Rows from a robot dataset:

┄┄┄┄┄┄┄┄┄┄┄┄┄┄┄┄┄┄┄┄

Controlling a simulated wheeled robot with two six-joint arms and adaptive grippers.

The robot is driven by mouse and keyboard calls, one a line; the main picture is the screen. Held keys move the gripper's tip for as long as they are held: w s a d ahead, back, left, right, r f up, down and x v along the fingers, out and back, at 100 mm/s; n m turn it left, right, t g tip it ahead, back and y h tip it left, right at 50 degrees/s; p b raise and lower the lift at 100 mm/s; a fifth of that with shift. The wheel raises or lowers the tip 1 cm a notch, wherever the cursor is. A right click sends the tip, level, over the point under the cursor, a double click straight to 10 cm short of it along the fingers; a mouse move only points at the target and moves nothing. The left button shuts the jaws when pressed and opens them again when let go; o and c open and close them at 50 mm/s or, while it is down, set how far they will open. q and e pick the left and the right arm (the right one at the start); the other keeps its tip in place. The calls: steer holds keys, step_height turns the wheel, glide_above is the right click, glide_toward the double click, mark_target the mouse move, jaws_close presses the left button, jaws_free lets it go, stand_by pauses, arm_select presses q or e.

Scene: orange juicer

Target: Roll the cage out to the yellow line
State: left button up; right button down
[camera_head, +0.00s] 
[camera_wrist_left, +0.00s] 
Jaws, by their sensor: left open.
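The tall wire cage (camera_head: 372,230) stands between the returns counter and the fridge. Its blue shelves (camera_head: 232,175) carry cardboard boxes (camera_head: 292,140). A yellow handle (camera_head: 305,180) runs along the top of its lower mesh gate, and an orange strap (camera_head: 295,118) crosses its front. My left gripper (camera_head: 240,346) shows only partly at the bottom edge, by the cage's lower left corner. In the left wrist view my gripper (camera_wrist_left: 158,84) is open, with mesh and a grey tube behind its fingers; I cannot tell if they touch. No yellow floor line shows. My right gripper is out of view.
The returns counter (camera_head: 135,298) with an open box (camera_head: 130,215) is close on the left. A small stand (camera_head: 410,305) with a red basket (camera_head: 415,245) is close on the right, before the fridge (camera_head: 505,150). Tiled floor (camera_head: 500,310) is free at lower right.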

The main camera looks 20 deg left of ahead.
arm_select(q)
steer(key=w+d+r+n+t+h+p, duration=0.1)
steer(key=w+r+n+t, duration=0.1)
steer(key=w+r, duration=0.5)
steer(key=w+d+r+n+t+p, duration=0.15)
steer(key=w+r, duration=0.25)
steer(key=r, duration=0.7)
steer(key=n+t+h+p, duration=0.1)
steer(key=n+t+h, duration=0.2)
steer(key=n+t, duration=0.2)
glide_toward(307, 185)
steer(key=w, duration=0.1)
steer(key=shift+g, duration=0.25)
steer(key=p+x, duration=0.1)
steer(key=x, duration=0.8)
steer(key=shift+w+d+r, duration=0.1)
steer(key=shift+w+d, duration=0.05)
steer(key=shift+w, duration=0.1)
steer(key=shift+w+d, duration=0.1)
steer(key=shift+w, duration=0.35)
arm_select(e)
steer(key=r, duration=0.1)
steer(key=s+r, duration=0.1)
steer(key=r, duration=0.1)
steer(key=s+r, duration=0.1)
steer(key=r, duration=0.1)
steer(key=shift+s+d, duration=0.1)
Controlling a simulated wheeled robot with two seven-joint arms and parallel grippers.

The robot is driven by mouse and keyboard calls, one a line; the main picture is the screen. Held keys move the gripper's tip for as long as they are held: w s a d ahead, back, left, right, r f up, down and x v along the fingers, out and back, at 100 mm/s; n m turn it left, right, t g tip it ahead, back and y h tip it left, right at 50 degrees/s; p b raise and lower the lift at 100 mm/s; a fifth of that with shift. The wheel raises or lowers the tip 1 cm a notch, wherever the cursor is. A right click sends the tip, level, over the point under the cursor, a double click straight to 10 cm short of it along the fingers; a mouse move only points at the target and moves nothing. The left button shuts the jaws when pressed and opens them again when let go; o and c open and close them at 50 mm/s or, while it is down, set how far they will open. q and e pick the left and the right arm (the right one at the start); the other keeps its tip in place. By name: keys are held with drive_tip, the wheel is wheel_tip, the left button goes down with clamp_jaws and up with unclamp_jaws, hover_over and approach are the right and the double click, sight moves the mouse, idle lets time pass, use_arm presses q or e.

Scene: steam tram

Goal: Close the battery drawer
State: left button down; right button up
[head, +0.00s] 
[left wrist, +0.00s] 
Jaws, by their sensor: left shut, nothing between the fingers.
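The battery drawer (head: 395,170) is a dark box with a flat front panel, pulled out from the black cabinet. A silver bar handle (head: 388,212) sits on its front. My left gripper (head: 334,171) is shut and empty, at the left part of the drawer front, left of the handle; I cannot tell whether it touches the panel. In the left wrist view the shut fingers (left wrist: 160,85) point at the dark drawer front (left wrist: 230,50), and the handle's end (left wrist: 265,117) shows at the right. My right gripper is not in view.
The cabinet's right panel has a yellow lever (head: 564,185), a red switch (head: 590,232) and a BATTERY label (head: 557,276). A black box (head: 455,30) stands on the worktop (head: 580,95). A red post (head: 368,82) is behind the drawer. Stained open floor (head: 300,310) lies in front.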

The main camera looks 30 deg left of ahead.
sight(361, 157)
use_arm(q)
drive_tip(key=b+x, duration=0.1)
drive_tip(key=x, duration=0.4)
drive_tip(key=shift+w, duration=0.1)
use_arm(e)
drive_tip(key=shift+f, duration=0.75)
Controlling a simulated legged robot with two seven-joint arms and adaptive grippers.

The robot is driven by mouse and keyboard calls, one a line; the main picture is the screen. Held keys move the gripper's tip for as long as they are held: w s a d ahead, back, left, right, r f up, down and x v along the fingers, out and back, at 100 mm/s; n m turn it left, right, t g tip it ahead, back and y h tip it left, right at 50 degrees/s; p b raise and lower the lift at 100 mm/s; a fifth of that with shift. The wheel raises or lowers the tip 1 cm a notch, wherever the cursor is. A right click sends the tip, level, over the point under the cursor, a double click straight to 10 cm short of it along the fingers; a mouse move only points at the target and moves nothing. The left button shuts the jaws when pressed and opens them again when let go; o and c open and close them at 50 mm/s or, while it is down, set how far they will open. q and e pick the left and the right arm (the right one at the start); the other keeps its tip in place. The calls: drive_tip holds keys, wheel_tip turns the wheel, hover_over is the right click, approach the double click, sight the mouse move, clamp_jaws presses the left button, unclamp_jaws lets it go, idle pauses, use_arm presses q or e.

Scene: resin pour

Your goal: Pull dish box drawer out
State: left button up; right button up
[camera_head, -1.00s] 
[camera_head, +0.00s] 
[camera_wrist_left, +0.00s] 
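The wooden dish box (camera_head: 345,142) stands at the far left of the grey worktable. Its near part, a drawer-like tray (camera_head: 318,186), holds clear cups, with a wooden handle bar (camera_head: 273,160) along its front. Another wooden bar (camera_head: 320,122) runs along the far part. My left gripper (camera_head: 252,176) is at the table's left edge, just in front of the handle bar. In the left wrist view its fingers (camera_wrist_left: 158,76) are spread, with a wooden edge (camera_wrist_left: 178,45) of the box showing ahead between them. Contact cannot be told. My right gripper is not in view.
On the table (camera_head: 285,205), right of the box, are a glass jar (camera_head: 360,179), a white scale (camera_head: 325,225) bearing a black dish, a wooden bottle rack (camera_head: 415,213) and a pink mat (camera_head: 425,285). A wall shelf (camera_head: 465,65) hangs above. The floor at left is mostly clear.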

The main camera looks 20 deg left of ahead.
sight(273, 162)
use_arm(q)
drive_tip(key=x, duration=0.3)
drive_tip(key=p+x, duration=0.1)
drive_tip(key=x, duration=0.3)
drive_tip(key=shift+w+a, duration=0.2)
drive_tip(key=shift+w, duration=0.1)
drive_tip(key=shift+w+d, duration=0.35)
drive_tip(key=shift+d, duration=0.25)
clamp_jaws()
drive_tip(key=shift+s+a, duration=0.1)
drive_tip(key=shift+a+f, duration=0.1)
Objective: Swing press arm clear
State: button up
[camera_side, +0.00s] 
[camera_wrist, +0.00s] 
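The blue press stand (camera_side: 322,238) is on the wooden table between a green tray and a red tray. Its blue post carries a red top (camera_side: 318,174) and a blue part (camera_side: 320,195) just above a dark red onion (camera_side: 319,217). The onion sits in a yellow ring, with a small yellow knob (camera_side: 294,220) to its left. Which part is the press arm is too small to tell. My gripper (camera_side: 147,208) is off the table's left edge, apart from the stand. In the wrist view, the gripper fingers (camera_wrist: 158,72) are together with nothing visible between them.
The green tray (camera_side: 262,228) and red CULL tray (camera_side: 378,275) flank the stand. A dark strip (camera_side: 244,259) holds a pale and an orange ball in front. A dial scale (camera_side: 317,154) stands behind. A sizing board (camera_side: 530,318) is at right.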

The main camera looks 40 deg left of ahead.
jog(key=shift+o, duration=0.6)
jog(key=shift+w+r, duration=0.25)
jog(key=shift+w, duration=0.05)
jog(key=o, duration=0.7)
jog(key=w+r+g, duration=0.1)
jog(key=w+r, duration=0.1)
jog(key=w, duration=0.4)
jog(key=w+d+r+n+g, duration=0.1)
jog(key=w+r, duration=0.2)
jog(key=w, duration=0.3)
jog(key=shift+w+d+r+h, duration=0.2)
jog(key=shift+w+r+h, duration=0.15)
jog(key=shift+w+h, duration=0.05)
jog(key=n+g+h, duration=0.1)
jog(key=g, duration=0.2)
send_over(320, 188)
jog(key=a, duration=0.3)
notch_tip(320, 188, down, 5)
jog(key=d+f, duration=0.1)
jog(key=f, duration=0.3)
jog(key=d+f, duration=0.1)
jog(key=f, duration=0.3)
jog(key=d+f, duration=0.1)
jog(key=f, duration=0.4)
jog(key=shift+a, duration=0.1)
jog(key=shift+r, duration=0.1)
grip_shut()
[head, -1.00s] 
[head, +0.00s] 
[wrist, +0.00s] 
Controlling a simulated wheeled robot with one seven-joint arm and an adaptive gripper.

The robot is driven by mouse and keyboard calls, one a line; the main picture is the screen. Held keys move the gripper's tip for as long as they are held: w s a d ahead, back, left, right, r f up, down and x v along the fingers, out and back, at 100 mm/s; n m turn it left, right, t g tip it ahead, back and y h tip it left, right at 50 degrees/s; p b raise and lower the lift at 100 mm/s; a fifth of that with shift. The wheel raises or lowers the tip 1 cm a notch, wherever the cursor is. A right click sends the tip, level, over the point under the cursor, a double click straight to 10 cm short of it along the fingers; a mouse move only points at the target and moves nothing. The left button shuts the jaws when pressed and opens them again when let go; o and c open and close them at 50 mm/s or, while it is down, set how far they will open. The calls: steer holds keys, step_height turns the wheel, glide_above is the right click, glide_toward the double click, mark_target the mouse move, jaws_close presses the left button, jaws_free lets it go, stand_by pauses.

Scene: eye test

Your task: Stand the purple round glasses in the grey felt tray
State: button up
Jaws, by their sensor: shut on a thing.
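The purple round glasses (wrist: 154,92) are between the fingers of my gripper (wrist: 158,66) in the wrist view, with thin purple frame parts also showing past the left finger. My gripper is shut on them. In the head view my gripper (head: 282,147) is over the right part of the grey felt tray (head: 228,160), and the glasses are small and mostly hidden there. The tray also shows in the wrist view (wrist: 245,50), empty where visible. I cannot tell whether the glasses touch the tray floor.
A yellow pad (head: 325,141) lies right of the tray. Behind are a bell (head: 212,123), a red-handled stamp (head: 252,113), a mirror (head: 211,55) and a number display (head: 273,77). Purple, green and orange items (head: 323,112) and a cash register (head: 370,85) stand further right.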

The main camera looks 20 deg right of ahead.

┄┄┄┄┄┄┄┄┄┄┄┄┄┄┄┄┄┄┄┄

— PROBLEM TO WORK ON —
From the entries above, pull out each line that includes "seven".

— OUTPUT FOR THIS EXERCISE —
Controlling a simulated wheeled robot with two seven-joint arms and parallel grippers.
Controlling a simulated legged robot with two seven-joint arms and adaptive grippers.
Controlling a simulated wheeled robot with one seven-joint arm and an adaptive gripper.

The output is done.